Robot episode rows
## BEGIN

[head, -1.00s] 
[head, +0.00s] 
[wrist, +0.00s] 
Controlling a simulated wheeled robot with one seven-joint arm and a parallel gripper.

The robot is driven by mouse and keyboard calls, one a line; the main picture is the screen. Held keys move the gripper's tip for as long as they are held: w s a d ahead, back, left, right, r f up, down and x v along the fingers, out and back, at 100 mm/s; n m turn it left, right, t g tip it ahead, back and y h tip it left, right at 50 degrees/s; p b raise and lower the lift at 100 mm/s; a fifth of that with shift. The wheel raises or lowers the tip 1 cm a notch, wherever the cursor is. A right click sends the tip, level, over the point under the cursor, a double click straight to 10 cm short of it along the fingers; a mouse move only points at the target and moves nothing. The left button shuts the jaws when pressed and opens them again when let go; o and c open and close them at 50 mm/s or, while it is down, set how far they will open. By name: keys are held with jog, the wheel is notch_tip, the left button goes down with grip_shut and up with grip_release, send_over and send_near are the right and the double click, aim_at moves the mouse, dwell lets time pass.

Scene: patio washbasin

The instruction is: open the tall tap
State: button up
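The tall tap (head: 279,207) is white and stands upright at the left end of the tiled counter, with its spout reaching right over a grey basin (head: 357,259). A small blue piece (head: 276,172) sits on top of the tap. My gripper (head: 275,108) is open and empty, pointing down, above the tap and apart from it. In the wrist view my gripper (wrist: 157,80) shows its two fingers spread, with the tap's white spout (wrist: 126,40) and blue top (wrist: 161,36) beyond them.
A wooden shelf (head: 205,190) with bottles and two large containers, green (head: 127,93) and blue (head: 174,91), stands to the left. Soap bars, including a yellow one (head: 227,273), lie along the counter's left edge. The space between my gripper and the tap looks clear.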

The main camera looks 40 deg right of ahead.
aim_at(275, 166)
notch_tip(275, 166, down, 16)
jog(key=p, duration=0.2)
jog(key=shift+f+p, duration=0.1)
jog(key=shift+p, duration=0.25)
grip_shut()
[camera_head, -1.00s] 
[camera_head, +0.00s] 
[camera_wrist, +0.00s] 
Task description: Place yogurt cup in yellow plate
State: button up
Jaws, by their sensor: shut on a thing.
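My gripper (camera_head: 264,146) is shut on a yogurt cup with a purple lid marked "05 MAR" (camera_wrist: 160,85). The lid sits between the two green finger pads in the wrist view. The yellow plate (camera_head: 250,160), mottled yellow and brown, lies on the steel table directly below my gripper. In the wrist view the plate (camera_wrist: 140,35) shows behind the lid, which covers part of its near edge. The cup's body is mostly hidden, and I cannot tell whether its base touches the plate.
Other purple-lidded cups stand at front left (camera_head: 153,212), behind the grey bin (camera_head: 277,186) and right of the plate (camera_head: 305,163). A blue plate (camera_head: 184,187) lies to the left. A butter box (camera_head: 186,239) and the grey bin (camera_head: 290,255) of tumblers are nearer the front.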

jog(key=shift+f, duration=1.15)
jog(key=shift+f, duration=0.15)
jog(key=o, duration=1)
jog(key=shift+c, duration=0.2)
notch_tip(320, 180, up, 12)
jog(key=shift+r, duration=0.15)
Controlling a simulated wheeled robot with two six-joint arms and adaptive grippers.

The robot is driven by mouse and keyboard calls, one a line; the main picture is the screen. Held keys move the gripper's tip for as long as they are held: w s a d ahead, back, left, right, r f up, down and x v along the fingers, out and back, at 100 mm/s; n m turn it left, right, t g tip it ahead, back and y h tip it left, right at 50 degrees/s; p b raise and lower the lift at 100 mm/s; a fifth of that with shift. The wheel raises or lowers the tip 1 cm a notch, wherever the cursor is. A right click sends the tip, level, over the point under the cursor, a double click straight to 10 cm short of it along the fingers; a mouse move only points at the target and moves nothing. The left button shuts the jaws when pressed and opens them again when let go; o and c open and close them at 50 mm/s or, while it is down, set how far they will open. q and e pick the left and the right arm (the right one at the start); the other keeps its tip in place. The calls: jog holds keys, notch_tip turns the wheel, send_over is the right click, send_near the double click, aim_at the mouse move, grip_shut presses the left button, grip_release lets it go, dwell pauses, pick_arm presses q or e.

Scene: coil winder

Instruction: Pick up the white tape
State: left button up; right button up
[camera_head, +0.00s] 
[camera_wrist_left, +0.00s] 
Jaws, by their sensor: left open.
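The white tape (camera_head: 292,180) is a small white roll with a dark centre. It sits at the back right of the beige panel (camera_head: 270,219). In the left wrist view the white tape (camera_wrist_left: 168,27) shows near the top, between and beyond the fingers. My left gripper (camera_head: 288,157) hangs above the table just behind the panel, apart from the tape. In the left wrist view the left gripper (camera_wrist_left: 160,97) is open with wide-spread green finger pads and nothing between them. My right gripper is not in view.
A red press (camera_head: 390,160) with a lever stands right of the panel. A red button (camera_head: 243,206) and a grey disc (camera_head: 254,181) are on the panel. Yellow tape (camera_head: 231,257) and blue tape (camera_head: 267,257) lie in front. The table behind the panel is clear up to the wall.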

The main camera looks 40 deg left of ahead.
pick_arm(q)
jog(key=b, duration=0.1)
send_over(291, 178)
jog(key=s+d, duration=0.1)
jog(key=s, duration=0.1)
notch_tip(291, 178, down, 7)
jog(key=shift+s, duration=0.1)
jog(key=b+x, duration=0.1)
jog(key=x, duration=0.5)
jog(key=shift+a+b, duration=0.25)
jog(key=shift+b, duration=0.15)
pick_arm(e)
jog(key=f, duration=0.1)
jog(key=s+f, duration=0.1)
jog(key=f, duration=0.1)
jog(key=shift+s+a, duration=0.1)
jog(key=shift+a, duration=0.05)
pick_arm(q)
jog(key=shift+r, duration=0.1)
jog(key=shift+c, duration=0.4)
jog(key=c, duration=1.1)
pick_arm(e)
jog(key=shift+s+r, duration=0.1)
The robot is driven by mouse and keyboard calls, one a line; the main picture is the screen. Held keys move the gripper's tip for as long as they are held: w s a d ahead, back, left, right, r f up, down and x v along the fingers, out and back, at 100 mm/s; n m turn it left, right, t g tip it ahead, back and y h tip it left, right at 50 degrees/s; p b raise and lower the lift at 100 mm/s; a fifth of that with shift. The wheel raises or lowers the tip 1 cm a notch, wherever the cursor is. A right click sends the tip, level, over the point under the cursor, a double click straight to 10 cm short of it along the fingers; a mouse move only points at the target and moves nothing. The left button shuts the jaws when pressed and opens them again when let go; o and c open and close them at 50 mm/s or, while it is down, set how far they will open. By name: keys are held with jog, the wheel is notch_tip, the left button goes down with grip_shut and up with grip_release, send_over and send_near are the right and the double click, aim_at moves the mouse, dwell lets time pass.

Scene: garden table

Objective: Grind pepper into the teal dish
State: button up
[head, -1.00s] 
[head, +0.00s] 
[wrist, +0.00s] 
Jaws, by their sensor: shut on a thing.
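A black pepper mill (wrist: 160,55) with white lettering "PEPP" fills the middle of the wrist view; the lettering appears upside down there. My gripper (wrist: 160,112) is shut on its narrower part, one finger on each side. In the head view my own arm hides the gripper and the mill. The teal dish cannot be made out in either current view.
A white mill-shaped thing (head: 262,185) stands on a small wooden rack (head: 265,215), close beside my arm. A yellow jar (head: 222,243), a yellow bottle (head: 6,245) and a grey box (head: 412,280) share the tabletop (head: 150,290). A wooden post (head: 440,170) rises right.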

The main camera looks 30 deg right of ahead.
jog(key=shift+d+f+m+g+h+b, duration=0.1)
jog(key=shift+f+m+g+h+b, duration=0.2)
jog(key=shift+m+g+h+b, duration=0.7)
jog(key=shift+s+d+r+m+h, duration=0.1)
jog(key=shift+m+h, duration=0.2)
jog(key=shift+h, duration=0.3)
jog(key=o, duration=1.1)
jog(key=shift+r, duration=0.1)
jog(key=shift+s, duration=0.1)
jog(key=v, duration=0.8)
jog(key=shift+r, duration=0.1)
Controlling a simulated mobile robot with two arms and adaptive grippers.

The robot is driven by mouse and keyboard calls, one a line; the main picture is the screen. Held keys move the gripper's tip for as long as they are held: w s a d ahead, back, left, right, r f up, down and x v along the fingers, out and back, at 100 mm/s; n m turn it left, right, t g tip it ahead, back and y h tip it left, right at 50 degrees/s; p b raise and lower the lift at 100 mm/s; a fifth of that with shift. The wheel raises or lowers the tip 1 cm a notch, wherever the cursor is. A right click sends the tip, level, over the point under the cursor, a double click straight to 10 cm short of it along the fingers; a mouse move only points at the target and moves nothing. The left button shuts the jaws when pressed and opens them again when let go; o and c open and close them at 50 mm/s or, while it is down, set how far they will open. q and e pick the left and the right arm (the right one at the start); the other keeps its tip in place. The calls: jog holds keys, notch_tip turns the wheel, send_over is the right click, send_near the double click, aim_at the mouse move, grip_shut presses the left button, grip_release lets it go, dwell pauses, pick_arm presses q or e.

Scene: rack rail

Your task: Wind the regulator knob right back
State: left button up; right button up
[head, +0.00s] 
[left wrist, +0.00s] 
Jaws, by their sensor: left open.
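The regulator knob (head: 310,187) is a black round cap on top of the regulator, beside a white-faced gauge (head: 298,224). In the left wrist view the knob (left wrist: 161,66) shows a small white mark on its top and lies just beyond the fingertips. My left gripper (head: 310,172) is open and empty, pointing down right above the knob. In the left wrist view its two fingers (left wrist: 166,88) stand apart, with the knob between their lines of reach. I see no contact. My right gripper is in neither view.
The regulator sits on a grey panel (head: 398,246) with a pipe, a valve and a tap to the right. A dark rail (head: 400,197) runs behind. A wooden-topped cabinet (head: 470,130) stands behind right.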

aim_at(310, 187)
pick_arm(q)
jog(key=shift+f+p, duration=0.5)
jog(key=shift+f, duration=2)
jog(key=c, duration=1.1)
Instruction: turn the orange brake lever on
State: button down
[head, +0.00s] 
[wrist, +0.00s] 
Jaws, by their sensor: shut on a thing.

## END

Task instructions
Copy every line of the material in which the word "grippers" occurs.

Output below
Controlling a simulated wheeled robot with two six-joint arms and adaptive grippers.
Controlling a simulated mobile robot with two arms and adaptive grippers.

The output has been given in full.